Мультикультурализм угрожает существующему порядку не только потому, что может подготовить почву для террористов, но и потому что политическое государство зависит от тесного культурного консенсуса – в разумной степени. Британские премьер-министры верят в общую культуру, но это означает, что каждый должен придерживаться собственных верований, не доходя при этом до минирования станций лондонского метро. Истина, тем не менее, заключается в том, что никакие убеждения не распространялись на значительные группы новоприбывших, не претерпевая при этом существенной трансформации. Это именно то, что не может признать банальная философия «интеграции». Ни в Белом доме, ни на Даунинг-стрит, 10, ни в Елисейском дворце не допускают, что личные убеждения могут быть оспорены или изменены в процессе распространения на других. Общая культура, с этой точки зрения, инкорпорирует аутсайдеров в уже созданную и неоспариваемую систему ценностей, позволяя свободно придерживаться каких угодно причудливых обычаев, если только они не представляют угрозы. Подобная политика с одной стороны адаптирует новоприбывших, игнорируя их с другой стороны. Она одновременно слишком собственническая и слишком попустительская. Общая культура в более радикальном смысле – это когда каждый верит не в одно и то же, а когда каждый имеет равный статус при совместном определении способа жизни в сообществе.
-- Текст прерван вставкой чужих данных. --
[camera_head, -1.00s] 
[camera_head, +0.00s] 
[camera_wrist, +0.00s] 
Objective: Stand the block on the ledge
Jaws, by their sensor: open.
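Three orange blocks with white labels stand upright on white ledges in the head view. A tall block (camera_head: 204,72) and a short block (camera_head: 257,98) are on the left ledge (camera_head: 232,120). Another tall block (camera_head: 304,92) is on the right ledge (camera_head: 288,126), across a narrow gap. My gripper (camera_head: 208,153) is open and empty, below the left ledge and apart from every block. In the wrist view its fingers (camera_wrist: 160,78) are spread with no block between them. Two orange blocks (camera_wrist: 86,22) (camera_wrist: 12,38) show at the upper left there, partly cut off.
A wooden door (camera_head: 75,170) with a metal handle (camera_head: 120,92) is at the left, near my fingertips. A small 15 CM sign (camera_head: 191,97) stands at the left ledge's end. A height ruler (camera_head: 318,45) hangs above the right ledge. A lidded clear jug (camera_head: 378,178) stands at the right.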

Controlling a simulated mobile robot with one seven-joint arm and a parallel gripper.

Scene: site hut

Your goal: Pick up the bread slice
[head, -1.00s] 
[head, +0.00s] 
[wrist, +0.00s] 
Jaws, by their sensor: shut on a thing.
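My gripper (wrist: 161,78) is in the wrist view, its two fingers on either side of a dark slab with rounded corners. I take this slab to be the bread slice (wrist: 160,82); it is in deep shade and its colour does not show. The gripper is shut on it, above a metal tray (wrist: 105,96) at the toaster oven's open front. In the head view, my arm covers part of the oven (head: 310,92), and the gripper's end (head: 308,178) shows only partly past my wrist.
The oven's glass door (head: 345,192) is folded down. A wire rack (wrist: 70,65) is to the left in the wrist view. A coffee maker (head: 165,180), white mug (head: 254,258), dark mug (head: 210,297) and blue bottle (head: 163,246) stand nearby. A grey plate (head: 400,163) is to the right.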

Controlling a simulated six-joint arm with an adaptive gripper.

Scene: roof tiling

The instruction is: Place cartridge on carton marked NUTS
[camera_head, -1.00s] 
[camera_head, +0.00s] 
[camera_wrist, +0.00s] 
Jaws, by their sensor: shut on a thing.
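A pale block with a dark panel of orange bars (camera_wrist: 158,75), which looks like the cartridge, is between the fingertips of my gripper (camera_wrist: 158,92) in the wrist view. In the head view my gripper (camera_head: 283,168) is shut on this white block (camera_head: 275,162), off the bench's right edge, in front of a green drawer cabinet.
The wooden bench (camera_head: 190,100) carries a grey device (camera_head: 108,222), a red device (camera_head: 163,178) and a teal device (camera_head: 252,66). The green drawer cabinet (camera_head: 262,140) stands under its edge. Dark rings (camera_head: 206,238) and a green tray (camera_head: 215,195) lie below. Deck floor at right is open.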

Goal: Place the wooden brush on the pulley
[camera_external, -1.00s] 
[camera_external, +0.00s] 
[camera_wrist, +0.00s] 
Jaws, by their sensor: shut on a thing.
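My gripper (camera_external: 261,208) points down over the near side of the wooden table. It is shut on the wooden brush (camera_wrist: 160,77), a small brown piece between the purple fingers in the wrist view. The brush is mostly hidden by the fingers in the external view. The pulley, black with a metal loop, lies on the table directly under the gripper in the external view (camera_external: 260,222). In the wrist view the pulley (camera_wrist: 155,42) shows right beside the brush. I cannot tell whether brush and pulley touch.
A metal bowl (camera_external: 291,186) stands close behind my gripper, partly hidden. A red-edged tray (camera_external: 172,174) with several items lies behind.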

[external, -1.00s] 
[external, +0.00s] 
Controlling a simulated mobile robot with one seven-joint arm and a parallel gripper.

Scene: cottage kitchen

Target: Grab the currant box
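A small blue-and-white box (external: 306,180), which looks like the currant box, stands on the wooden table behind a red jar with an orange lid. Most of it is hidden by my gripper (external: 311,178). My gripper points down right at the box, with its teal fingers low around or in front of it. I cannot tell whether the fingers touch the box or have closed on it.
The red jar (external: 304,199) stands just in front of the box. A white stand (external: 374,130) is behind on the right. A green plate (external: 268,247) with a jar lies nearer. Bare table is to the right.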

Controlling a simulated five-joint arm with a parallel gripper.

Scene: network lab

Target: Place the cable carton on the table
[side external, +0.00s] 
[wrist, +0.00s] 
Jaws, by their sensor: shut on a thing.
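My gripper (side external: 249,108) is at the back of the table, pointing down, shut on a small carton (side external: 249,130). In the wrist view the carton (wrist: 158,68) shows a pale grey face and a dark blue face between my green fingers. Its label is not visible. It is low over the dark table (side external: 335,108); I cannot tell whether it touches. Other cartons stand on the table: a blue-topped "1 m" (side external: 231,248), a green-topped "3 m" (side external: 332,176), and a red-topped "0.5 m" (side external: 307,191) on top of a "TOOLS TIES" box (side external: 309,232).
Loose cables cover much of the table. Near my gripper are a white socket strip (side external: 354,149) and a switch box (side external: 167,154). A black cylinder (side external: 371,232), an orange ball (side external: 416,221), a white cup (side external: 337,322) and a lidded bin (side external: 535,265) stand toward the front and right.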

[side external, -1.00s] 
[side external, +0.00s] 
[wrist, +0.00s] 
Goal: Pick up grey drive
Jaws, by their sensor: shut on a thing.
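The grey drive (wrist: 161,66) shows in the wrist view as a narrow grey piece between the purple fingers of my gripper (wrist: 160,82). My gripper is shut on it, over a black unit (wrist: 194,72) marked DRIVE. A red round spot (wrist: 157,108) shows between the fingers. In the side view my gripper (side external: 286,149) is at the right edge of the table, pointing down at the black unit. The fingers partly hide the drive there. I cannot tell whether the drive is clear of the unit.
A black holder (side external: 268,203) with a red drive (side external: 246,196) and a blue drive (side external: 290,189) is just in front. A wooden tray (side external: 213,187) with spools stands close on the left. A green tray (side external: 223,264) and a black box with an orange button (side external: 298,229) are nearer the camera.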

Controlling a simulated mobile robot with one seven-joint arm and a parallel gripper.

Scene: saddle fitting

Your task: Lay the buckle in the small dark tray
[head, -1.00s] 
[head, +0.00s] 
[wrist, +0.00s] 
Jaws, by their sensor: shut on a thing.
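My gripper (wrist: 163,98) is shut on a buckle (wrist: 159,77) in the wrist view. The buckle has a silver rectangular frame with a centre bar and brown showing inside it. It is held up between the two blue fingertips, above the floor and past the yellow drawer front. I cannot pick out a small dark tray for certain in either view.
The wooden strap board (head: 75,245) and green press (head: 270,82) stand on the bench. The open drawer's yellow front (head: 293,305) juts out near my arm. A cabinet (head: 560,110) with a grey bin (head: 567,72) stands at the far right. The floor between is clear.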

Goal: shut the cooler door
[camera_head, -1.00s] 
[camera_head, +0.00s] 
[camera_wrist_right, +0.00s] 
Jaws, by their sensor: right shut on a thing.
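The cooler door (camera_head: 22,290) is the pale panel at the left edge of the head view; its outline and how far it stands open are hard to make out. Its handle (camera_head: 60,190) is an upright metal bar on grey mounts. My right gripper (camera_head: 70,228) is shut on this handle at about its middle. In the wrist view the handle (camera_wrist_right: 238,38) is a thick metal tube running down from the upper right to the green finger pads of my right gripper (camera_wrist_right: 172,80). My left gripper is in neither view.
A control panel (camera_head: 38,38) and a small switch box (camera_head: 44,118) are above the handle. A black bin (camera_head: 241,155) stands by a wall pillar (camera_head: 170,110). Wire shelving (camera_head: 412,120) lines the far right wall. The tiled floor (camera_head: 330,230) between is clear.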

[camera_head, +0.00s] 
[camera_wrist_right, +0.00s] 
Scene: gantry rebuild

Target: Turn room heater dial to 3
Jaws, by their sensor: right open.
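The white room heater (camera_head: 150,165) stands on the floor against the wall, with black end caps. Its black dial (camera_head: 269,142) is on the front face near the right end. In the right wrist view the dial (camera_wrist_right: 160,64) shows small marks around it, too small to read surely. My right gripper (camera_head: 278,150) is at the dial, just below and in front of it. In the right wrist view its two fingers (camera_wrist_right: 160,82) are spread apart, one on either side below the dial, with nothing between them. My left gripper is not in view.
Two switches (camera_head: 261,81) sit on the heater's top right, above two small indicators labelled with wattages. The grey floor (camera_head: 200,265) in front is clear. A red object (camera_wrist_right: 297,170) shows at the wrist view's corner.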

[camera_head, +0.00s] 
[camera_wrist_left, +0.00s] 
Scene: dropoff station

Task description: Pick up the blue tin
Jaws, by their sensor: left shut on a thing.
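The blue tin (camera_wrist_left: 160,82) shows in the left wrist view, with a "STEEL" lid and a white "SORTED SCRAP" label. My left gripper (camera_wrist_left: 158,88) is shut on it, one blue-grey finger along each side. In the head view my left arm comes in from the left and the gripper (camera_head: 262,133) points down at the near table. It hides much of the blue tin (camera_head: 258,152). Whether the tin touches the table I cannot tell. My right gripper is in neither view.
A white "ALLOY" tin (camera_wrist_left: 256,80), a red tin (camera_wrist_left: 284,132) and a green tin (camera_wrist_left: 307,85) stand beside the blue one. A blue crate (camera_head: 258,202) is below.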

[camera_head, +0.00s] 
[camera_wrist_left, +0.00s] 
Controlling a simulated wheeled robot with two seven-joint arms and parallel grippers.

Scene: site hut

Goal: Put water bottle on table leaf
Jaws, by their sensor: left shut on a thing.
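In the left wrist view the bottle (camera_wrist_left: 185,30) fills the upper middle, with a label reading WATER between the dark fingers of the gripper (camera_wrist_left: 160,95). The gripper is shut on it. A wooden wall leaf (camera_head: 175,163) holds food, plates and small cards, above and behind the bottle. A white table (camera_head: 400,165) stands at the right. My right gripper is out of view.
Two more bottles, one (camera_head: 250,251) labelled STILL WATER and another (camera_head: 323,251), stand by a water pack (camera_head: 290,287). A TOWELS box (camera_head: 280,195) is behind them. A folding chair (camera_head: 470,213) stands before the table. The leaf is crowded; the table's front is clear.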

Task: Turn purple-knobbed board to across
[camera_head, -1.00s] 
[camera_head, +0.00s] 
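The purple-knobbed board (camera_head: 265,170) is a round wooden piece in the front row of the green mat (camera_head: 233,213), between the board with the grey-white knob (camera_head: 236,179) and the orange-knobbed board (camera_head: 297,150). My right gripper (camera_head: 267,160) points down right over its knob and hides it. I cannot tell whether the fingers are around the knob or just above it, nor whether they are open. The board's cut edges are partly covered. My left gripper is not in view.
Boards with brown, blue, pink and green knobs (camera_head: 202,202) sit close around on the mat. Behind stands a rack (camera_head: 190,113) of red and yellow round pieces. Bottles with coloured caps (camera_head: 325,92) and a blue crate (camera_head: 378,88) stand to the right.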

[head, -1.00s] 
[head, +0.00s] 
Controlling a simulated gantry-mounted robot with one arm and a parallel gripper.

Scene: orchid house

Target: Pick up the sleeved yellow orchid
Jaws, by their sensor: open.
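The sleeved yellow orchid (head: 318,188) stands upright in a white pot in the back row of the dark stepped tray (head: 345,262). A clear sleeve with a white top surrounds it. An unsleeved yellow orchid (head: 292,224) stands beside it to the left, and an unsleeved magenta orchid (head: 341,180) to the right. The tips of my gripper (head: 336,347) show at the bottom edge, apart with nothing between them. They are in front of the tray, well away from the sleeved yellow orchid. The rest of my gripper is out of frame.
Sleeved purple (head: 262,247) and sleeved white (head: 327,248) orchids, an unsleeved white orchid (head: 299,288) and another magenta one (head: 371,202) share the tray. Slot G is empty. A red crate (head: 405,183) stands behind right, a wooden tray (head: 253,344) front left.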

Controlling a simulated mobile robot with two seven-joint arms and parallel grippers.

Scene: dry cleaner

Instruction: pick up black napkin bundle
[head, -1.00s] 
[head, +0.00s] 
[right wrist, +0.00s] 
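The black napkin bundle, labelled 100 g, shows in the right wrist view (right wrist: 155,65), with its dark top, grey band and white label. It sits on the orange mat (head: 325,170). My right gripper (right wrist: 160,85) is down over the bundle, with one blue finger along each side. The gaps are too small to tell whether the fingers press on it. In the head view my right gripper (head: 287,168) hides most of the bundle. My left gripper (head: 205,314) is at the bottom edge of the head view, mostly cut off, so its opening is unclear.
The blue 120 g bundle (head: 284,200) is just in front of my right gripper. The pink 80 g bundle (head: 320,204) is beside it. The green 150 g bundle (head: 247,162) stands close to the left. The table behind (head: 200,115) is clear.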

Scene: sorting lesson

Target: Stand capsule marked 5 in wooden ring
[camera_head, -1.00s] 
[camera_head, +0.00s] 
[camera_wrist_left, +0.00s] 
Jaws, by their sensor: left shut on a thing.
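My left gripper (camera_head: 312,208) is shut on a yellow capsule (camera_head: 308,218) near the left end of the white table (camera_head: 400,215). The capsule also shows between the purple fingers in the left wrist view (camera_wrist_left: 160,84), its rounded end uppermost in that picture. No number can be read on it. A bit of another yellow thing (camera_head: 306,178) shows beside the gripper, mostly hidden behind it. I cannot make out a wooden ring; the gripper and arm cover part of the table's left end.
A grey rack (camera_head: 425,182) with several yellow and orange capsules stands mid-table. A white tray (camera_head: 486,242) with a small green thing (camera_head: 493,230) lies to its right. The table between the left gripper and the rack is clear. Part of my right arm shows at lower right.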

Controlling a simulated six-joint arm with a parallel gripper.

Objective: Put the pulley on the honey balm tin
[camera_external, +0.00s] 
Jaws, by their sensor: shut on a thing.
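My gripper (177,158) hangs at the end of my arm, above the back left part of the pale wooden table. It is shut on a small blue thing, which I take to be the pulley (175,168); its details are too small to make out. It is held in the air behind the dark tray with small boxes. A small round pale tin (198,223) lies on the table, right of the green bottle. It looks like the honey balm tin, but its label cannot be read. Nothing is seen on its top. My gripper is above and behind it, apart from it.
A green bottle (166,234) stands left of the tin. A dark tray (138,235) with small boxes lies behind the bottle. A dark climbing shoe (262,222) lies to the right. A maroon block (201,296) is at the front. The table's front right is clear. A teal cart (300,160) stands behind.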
Если же впоследствии ей придется включить в себя культурные традиции, считающиеся сейчас маргинальными, то это означает лишь то, что новая культура будет сильно отличаться от современной нам. С одной стороны, она будет более разнообразной. Культура, которая появится в результате активного участия всех членов общества, вероятно, будет более смешанной и неоднородной. Она вряд ли будет похожа на униформистскую культуру, которая признает новичков лишь на своих собственных условиях. Несомненно, это не будет похоже на смотр разнообразных культур под общим зонтиком британскости, – скорее всего, различные идентичности будут вброшены в один плавильный котел, а там уж посмотрим, что получится в результате. Если же американский или британский образ жизни действительно сможет воспринять всю критику материализма, гедонизма и индивидуализма со стороны набожных мусульман, то западная цивилизация, скорее всего, изменится к лучшему. Такое видение мультикультурализма отлично от общепринятого, который предоставляет мусульман самих себе и позволяет им практиковать лишь всякую очаровательную эзотерику, благожелательно наблюдая на безопасном расстоянии.
То, что произошло в наше время, можно частично описать как переход бога из лагеря цивилизации в лагерь варварства. Это уже не коротко стриженый голубоглазый бог Запада. Может быть, в США он еще и такой, но никак не в Порту, в Кардиффе или Болонье. Теперь это гневный темнокожий бог, который если и создал Джона Локка и Джона Стюарта Милля, то уже забыл об этом. Некоторые до сих пор говорят о столкновении цивилизации и варварства, но более утонченная форма этого диспута – в разговоре о конфликте цивилизации и культуры. Цивилизация в данной дихотомии предполагает универсальность, автономность, состоятельность, индивидуальность, рациональное мышление, сомнение в себе и иронию. Культура – обычаи, коллективизм, страстность, спонтанность, а-рациональность, отсутствие рефлексии и иронии. Именно культура указывает на все те принципы верности и преданности, за которые люди в экстремальных ситуациях готовы убить. В большинстве своем бывшие нации-колонизаторы – цивилизации, тогда как бывшие колонии – культуры.
Цивилизация дорога, но неустойчива, культура грубовата, но вынослива. Цивилизации убивают ради защиты собственных материальных интересов, культуры убивают ради защиты собственной идентичности. Но их оппозиционность – кажущаяся; гнетущая реальность нашего времени показывает, что цивилизация не может избавиться от культуры, но и не может сосуществовать с ней. Чем более прагматичной и материалистической становится цивилизация, тем более культура востребована для удовлетворения психологических и эмоциональных нужд, которые цивилизация не может удовлетворить. Обе они, следовательно, впадают во взаимный антагонизм. То, что предназначалось для приспособления универсальных ценностей к конкретному времени и месту, начинает весьма активно использоваться в противоположных целях. Подавленная культура мстит. А так как она более локальна, непосредственна, спонтанна и а-рациональна, чем цивилизация, то и концепция их противостояния приобретает более эстетический характер. Тот национализм, который пытается утвердить местную культуру, всегда является наиболее поэтизированной формой политики, как кто-то сказал, «изобретением литераторов». Никто не будет просить известного ирландского националиста Патрика Пирса возглавить городскую службу ассенизации.